"The importance of having a healthy lower back can be realised if we watch old people when they sit down, get up and walk, for consciously or unconsciously they support their backs with their hands. This indicates that the back is weak and cannot withstand the strain. As long as it is strong and needs no support, one feels young though advanced in age. [Core strengthening] āsanas bring life and vigour to the back and enable us to grow old gracefully and comfortably." (LoY 114)
It has just occurred to me that I have been teaching a lot of core-focused classes recently. It’s not been on purpose or part of a plan, just coincidence. Our DK classes on Sunday mornings have included a lot of core work in light of introducing Salamba Sarvangasana II (Supported Shoulderstand II) into our sequence. The newer-to-yoga students who attend my basics class have been working on understanding “core strength” as being more than just hard abs, while the more experienced students took on the challenge of Navasana (Boat) and Lolasana (Pendant) variations as preparation for jump-backs in the most recent level-two practice. Similar material was also a main point in this last weekend’s teacher training session where we talked about the correlation between mid-section stability and successful hip-opening.
Anatomically speaking, the core is the section of bones, tissues, and muscles which wrap like a corset all the way around the body (front, back, and sides) just beneath the floating ribs and just above the pubis/pelvic crests/sacrum. More generally yet still grossly speaking, core means the middle or innermost of something. And more figuratively, it is the heart (coeur in French) or essence of one’s being, the point of concentration for all that is most important.
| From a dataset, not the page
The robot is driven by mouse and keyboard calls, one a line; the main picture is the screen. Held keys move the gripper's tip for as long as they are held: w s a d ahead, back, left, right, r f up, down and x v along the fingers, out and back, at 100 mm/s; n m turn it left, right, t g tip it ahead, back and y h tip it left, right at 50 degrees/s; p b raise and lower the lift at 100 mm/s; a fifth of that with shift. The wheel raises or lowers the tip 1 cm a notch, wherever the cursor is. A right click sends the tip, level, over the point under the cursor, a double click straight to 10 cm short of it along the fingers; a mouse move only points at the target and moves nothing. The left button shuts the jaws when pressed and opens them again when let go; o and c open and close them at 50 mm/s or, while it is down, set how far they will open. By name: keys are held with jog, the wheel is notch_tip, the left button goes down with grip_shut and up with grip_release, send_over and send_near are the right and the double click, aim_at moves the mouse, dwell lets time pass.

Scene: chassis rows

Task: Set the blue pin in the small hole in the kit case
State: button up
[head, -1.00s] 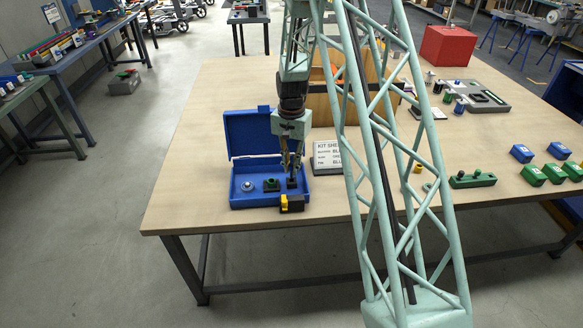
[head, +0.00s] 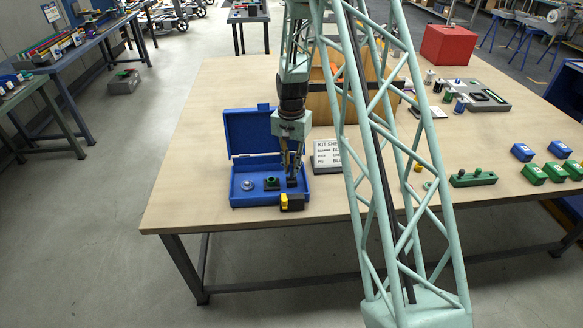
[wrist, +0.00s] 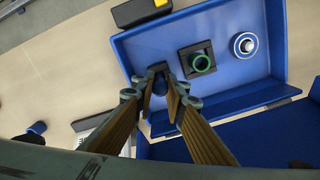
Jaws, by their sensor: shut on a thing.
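The open blue kit case (head: 238,202) stands at the table's front left, its lid raised at the back. My gripper (head: 291,174) reaches down into its right part. In the wrist view, my gripper (wrist: 161,90) is shut on the blue pin (wrist: 158,97), mostly hidden between the fingers. Below the fingertips is a small dark block (wrist: 156,68), also visible in the head view (head: 291,183). I cannot tell whether the pin's end is in its hole. A larger dark block with a green ring (wrist: 202,62) sits beside it, then a round silver-and-blue part (wrist: 245,45).
A black-and-yellow piece (head: 292,202) sits at the case's front right corner. A kit sheet (head: 326,157) lies right of the case, before a wooden bin (head: 319,108). Green and blue parts lie at the table's right. The table left of the case is clear.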

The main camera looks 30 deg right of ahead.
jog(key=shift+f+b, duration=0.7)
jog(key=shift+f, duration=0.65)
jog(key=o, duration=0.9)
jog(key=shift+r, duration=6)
Following the vigorous nature of that recent level two class, we were wrapping up with a few front-body openers to counter-stretch all the deep abdominal contraction before heading into Savasana. It felt good to stretch and then soften that part of the body which had worked so hard throughout practice. I commented something along the lines of now that you’ve established and felt the strong supportiveness of your core, you will know how to find it more easily in the future, but, for now, rest contentedly in the release of its grip knowing it’s there when you need it. I meant both the strength of the actual core muscles which physically support our uprightness as well as the erectness of our inner posture, one which is more attitudinal than physical.
There are so many times like that, in fact, when we have just a brief encounter within the scope of a yoga practice with some component of character development. We experience it through the embodiment of external postures, of āsana, and then internalize it and draw on it at a later time. To me, that seems analogous to the difference between knowledge and understanding. To be knowledgeable is something a little more superficial; it is the state of being acquainted with information. Information is obviously important, but by itself isn’t necessarily significant. Understanding, on the other hand, is a thorough comprehension of the information in a way that makes it useful and meaningful.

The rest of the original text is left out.